━━━━━ EXCERPTED RECORDS ━━━━━

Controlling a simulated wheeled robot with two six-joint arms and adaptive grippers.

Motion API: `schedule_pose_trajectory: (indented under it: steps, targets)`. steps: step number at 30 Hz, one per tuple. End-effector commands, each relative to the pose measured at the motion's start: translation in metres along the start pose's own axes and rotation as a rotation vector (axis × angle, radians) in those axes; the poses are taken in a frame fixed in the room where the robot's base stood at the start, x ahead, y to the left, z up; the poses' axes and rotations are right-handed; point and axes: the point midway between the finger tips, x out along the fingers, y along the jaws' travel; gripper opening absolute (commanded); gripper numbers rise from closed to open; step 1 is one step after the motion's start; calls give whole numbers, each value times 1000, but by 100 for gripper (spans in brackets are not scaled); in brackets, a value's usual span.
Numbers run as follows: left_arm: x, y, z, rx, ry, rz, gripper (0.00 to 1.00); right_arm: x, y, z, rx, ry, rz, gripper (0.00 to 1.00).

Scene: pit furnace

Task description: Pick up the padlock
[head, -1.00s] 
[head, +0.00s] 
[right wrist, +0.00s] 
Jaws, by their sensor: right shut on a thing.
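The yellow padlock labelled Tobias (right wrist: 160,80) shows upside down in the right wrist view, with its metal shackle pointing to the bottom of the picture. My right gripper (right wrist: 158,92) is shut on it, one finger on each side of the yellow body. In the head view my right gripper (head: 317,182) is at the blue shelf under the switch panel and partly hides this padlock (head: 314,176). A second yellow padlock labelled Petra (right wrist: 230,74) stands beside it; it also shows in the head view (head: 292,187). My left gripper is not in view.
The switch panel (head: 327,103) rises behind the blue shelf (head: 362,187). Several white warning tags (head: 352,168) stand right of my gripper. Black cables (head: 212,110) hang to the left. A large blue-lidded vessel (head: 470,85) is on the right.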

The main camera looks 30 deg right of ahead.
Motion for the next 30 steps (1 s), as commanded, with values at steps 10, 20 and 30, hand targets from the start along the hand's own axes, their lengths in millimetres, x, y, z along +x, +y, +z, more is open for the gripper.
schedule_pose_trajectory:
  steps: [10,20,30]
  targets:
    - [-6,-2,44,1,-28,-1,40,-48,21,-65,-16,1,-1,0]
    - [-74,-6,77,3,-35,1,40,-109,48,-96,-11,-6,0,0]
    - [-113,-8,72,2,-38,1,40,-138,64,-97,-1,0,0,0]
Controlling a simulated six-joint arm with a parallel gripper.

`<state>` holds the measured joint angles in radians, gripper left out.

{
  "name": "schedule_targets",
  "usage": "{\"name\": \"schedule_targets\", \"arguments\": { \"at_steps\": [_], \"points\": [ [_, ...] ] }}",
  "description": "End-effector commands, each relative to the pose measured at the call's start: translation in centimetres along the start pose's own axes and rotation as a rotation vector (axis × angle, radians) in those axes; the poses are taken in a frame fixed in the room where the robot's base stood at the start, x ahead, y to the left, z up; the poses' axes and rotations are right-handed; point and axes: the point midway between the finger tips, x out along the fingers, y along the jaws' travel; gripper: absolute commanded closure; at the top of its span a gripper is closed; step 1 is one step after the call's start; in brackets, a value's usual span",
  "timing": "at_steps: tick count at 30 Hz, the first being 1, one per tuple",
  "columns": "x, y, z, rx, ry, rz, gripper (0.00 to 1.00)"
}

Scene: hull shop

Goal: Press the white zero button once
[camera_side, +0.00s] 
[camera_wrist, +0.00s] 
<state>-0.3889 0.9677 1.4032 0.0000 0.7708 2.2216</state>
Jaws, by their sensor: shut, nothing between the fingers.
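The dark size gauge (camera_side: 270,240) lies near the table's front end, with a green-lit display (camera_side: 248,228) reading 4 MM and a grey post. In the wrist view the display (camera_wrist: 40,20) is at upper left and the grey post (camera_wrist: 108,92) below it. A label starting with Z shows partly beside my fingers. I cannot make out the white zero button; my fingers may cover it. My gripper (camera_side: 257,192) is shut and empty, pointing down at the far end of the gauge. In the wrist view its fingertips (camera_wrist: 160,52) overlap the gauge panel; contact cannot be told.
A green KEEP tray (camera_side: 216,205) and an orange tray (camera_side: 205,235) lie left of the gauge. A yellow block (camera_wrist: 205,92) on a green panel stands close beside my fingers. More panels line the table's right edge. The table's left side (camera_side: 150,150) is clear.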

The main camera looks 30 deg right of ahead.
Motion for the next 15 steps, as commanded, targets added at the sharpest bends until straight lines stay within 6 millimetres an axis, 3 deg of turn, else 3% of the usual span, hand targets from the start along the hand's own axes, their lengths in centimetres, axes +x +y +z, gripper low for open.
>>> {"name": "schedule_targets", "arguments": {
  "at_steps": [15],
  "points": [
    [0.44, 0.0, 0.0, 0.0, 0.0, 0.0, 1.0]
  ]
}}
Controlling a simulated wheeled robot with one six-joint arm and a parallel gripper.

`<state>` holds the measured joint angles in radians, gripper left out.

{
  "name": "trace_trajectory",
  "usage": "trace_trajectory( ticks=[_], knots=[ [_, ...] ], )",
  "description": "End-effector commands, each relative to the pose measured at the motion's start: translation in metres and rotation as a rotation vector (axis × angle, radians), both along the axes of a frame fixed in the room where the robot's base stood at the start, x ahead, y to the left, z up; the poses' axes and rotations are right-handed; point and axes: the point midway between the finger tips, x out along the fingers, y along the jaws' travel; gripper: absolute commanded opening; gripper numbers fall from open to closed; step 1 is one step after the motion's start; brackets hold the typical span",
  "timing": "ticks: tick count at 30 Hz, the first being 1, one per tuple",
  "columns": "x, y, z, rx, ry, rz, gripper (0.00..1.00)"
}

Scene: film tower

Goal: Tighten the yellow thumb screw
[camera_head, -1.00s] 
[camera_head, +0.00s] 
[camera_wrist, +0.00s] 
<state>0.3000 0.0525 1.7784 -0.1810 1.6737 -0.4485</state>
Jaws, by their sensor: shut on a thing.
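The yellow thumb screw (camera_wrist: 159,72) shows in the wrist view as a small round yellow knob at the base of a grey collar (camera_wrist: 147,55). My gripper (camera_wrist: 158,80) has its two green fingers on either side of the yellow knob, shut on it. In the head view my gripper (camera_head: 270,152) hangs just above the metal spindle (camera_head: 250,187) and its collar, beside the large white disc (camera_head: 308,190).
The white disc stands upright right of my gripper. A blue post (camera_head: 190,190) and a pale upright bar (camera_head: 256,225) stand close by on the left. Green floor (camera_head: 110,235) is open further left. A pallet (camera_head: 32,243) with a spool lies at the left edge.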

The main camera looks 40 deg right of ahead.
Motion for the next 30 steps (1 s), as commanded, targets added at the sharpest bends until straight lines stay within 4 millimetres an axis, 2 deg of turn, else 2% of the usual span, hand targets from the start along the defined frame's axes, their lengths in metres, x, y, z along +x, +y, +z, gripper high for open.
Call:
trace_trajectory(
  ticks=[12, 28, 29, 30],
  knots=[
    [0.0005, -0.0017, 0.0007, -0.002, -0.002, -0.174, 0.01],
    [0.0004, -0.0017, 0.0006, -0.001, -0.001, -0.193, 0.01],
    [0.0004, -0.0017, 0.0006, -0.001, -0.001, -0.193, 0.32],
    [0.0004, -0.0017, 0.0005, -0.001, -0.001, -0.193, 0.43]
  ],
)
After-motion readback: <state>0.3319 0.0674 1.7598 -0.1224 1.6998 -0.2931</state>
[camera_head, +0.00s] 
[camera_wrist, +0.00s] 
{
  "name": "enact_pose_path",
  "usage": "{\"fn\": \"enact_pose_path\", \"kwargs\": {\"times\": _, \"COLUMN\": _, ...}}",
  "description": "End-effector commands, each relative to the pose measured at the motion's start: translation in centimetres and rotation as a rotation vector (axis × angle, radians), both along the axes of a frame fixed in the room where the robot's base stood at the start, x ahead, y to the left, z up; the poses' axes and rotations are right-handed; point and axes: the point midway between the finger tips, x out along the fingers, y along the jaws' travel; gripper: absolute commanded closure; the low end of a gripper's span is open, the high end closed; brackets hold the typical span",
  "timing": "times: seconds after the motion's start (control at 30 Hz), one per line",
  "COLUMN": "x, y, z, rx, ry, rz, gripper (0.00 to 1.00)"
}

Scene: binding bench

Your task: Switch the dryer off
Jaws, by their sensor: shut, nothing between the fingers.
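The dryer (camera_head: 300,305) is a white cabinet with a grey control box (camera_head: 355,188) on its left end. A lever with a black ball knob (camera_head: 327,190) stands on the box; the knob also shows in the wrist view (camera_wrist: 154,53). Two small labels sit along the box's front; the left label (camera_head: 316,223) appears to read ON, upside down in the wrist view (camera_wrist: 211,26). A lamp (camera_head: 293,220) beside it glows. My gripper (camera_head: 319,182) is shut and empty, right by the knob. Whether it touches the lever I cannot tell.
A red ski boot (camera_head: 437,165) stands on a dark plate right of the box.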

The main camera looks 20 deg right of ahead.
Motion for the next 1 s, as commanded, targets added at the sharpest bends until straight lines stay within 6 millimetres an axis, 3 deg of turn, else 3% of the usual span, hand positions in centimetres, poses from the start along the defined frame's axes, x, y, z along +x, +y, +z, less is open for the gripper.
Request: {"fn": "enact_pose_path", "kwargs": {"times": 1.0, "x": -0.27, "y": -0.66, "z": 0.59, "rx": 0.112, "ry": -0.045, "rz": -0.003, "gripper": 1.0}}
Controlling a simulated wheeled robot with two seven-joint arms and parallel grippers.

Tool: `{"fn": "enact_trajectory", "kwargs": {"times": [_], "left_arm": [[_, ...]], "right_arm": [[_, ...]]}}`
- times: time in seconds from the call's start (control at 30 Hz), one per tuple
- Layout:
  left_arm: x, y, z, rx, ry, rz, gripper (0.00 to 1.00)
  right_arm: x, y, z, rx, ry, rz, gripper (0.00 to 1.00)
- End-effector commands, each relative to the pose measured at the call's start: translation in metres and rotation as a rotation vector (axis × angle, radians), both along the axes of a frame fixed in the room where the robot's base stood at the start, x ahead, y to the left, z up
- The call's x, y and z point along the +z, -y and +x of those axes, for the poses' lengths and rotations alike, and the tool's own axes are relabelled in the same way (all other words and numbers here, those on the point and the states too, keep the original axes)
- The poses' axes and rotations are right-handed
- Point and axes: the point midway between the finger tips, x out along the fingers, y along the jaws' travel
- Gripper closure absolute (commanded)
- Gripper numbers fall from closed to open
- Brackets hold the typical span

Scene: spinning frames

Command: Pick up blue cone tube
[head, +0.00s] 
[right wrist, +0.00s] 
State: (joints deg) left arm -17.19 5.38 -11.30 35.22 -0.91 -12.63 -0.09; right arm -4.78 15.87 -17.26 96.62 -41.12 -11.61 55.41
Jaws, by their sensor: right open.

━━━━━

TASK DESCRIPTION.
How many lines of the listing above include the word "wheeled"? Reply with the number alone.

CORRECT RESULT.
3